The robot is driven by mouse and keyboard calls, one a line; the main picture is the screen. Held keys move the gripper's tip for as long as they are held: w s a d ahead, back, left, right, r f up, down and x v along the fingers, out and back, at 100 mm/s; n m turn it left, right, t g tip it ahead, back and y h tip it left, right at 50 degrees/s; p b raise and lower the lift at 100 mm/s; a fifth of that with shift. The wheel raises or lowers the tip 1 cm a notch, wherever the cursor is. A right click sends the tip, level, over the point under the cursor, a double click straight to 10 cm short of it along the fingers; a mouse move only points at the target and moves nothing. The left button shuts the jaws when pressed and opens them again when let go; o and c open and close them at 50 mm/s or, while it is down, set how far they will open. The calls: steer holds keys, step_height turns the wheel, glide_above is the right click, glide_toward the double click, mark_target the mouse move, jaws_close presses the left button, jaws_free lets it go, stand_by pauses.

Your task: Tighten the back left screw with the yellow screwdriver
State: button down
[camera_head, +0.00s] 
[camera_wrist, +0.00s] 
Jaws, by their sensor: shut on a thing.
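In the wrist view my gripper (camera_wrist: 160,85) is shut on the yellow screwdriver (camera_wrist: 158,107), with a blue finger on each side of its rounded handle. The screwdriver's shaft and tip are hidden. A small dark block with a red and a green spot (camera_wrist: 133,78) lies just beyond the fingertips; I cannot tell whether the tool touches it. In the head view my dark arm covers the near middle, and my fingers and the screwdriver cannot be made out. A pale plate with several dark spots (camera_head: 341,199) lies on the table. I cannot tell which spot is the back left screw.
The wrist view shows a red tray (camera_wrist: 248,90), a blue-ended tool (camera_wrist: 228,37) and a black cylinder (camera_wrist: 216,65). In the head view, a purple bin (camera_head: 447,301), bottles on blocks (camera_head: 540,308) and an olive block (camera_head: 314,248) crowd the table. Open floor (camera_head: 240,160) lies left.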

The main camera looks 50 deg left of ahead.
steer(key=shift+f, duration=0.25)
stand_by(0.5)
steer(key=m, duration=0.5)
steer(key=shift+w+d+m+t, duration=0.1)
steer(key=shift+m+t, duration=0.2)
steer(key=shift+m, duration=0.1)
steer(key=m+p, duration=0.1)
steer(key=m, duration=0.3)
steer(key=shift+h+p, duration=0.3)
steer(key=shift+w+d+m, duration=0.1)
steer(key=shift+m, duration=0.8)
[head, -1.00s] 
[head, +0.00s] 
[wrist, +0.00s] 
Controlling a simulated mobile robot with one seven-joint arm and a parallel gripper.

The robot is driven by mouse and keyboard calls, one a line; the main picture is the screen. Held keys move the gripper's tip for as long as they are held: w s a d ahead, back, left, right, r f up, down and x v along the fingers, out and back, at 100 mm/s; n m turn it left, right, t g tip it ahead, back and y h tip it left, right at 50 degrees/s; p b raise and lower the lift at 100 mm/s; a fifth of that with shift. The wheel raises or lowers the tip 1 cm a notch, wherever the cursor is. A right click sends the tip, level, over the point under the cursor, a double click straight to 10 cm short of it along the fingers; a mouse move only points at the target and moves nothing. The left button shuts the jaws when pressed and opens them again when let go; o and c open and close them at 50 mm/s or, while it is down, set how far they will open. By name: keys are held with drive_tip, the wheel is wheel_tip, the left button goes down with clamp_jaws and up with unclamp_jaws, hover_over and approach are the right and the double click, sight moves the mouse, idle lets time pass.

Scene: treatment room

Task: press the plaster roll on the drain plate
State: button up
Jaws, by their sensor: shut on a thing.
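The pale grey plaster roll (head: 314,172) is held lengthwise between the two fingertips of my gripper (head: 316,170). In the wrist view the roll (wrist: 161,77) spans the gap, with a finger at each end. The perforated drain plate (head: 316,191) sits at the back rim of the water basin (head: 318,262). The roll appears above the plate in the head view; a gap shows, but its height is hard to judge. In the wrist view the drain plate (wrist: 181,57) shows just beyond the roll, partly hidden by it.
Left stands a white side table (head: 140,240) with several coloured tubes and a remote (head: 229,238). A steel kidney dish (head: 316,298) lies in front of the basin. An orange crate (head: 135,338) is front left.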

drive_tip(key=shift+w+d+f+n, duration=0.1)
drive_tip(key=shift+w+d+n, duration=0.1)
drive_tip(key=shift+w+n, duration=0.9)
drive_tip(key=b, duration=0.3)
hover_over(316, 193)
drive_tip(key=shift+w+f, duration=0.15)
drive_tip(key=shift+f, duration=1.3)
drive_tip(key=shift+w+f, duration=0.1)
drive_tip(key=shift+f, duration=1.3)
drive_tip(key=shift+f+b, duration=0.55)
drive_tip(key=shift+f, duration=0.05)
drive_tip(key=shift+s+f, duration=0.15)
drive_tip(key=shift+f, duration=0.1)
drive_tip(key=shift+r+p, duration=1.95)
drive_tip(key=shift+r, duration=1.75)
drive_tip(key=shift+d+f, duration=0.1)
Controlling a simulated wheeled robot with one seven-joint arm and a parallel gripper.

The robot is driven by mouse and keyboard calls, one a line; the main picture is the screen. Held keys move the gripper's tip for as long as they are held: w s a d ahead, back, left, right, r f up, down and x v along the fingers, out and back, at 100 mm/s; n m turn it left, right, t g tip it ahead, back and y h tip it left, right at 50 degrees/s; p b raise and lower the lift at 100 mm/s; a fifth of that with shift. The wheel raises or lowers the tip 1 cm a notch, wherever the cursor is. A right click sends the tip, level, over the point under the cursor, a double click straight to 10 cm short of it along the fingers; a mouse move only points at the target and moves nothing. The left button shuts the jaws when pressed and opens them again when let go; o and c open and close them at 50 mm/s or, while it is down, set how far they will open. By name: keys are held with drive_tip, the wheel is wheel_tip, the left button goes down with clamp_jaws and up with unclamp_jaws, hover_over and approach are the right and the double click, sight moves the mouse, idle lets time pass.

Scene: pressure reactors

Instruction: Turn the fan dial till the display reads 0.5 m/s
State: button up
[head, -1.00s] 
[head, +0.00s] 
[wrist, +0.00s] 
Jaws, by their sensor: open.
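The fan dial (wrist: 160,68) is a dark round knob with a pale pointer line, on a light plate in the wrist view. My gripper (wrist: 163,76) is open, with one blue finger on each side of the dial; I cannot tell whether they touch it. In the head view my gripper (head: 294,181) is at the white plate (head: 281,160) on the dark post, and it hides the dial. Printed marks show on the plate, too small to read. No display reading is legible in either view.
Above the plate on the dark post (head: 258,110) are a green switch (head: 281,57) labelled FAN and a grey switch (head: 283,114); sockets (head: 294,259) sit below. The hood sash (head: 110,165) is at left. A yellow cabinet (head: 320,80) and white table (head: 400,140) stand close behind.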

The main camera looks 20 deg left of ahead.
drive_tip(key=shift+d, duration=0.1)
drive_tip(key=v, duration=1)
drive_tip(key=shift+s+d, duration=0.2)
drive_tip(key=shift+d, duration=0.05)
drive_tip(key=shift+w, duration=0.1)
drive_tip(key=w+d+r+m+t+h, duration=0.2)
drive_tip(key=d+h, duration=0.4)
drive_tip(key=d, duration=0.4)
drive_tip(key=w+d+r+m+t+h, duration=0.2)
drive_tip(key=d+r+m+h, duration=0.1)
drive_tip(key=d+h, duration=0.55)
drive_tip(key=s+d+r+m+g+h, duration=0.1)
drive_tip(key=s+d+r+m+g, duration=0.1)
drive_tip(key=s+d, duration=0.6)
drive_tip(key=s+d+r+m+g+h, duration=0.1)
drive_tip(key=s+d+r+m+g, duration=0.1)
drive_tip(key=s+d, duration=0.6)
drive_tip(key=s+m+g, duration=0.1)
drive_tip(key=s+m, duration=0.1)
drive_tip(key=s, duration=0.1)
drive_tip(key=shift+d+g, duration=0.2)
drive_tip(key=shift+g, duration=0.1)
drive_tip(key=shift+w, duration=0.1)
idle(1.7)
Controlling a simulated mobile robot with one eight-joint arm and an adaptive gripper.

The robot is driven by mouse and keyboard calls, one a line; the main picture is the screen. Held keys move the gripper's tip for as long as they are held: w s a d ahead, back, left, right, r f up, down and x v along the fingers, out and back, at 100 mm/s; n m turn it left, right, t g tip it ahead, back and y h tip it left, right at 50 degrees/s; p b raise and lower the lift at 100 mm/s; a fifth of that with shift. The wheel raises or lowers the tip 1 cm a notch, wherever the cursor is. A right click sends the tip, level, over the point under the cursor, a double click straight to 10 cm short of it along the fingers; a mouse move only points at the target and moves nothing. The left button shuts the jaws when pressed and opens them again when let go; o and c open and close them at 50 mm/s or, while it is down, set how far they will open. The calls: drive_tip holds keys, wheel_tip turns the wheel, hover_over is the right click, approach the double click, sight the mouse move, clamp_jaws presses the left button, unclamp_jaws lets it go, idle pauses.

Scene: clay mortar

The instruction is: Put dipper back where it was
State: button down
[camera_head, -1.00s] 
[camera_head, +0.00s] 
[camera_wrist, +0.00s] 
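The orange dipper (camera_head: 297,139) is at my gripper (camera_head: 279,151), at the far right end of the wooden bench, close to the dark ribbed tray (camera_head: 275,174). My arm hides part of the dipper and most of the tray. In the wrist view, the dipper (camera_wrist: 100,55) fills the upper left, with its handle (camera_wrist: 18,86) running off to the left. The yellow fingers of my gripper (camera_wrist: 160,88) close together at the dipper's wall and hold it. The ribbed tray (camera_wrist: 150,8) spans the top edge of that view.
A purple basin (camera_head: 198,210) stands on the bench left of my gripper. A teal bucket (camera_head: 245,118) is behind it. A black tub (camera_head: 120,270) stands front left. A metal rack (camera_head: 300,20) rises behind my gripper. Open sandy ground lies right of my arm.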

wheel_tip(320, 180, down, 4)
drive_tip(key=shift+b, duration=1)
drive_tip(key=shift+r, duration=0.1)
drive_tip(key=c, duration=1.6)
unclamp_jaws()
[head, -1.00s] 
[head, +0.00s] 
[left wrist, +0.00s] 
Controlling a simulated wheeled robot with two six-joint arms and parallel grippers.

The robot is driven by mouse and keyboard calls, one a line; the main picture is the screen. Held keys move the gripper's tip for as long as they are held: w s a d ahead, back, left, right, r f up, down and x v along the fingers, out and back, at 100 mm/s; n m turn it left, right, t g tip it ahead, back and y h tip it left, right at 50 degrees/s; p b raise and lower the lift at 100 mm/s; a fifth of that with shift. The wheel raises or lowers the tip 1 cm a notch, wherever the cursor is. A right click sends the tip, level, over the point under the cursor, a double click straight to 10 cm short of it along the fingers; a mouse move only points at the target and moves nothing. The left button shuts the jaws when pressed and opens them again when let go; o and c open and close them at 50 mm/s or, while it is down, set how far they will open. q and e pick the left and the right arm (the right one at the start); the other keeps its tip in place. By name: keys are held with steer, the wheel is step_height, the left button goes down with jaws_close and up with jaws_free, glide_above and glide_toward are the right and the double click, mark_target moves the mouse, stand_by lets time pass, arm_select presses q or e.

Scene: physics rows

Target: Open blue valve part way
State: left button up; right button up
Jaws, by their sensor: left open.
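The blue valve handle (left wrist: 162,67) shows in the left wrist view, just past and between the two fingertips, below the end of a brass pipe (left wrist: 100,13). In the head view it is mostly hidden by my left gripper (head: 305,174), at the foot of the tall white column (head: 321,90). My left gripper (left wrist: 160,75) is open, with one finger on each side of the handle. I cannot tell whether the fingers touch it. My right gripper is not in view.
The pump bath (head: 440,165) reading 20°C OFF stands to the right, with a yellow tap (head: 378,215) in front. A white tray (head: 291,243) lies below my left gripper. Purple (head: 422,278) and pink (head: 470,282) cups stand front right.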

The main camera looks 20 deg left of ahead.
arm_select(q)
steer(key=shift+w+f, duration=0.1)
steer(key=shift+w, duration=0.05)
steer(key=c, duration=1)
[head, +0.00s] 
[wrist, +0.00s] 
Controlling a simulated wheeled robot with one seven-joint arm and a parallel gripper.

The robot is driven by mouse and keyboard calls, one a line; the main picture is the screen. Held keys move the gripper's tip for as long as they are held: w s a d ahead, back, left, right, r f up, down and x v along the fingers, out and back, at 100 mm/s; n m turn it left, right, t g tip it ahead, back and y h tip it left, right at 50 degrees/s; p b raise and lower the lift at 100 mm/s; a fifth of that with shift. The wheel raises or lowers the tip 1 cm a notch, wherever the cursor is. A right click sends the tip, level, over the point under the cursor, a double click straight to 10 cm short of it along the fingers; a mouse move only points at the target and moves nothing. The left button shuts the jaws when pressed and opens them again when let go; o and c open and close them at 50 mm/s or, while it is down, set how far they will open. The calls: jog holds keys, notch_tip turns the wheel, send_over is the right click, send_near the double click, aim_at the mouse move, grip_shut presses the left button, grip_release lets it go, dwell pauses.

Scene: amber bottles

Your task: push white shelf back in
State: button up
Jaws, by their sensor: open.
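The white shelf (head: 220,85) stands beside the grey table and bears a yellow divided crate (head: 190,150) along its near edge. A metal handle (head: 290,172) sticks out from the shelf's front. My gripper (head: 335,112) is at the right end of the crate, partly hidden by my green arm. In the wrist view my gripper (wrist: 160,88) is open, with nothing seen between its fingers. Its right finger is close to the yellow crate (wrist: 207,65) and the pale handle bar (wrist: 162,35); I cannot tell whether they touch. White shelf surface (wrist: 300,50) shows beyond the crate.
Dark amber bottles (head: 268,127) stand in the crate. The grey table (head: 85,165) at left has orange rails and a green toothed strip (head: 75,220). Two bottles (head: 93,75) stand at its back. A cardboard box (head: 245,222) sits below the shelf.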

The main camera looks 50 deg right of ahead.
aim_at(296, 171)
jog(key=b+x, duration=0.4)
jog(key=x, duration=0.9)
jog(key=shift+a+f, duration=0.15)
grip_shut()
....................
◆ **GOAL OF THE EXERCISE**:
Copy all lines from the material that hold "Scene".

◆ **FINAL RESULT**:
Scene: treatment room
Scene: pressure reactors
Scene: clay mortar
Scene: physics rows
Scene: amber bottles

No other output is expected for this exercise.